These centres resemble ‘boxes’ as their protected, controlled settings become crucial to create the precise conditions for snow making: an insulated structure, air conditioning to circulate cold air, chilled water supply, a slope with a glycol antifreeze cooling system underlay, liquid ammonia storage tank. The process resembles the natural process of snowfall (‘clouds’, ‘tiny particles’, ‘snow crystal formation’)13 but filters out extraneous elements and the unreliability of not knowing when it is going to snow. There are considerable environmental externalities to these centres which consume huge amounts of energy and other resources on a daily basis, often requiring their own electricity substations and water provision. This is a new form of closed loop industrial ecology bringing into being a synthetic leisure space which resembles the conventional outdoor activity but actually constitutes something else and new, as demonstrated by the increasing number of people who now regularly ski indoors without ever skiing outdoors. The remarkable thing about this process is that there are now a number of ski resorts in the Alps and elsewhere actually using similar systems to produce artificial snow for their slopes when there is a natural shortfall.14 The recreation of outdoors indoors is now being taken back outdoors, the simulacrum is reality.

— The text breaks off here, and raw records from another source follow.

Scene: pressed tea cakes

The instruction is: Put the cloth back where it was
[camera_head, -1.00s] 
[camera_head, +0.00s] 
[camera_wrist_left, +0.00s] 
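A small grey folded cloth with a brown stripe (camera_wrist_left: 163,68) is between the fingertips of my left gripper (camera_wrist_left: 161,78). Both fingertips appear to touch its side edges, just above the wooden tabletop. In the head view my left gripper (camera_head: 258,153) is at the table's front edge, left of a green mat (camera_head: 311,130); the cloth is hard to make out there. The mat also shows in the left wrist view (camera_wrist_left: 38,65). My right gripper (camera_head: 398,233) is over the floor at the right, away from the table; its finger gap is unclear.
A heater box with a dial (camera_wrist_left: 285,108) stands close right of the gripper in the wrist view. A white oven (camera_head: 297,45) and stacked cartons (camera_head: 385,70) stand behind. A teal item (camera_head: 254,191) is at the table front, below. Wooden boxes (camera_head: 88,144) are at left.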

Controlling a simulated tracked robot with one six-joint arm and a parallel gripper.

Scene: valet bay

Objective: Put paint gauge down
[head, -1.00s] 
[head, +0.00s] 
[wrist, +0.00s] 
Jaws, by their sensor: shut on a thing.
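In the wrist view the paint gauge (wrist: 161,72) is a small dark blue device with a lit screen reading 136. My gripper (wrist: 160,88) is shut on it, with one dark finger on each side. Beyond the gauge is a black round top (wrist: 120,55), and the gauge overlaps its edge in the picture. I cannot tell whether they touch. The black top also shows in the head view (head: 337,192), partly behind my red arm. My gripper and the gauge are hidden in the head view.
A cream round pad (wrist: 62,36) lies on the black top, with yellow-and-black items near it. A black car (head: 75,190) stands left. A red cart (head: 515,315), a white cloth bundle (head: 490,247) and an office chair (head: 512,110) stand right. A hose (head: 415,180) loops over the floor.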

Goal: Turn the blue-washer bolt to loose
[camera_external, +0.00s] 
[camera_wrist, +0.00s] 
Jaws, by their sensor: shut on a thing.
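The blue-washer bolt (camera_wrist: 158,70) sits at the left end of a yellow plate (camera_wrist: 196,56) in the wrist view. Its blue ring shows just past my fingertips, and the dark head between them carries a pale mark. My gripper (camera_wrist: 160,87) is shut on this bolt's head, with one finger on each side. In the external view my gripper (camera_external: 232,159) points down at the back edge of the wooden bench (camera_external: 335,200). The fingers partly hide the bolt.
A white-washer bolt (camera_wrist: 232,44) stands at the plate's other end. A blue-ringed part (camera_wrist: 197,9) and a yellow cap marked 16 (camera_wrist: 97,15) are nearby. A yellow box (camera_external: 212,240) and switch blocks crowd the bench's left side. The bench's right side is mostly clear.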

Figure 2: Indoor ski centre with artificial snow, Manchester, March 2018 (photo: Jonathan Rutherford)

Urban anthropogenic futures?

These two brief examples demonstrate a close focus on what can be called the infrastructuralisation of new enclosed ecologies. A set of intertwined socio-technical processes underpin enclosed spaces by introducing and reinforcing logics of efficiency, calculability, predictability and control through technology. What an urban STS perspective foregrounds is how this infrastructuralisation is materially (concretely and politically) done in and across a wide range of cities to allow the work of enclosure to take place for particular productive purposes, while excluding that which is not required or is less desirable. It thus begins to uncover some of the contradictions and consequences of this development, which will demand further critical interrogation.

If this appears to be something out of space age experimentation or science fiction, then that’s because it is. The knowledge, techniques and practices of enclosure, experiment, manipulation and improvement behind these new ecologies have circulated and transmuted into the urban arena from other domains including biospheric engineering, the technoscience of space exploration and precision agriculture. In critically exploring both the hybridization of insides and outsides and technology and ecology, and the crossovers between distinct domains of expertise, knowledge production and life support, developing an understanding of these controlled environments is crucial for navigating and forging possible urban and human futures in the anthropocene.15 This area of research pushes at and looks beyond the traditional boundaries and settings of the city in order to develop new ways of understanding human-technology relations on a turbulent planet.

 

 

1 See IPCC (2018) Special Report: Global Warming of 1.5°C. https://www.ipcc.ch/sr15/ 

2 http://aerofarms.com/

3 “The willingness of a certain kind of customer to pay a lot for salad justifies the investment, and after the greens get the business up and running its technology will be adapted for other crops, eventually feeding the world or a major fraction of it. That is the vision”, Frazier, I. (2017) “The vertical farm.” The New Yorker (9 January 2017).

4  Op.cit.

5  Op.cit.

6  See http://aerofarms.com/technology/ 

7  Frazier, op.cit.

8  Vyawahare, M. (2016) “World’s largest vertical farm grows without soil, sunlight or water in Newark.” The Guardian (14 August 2016).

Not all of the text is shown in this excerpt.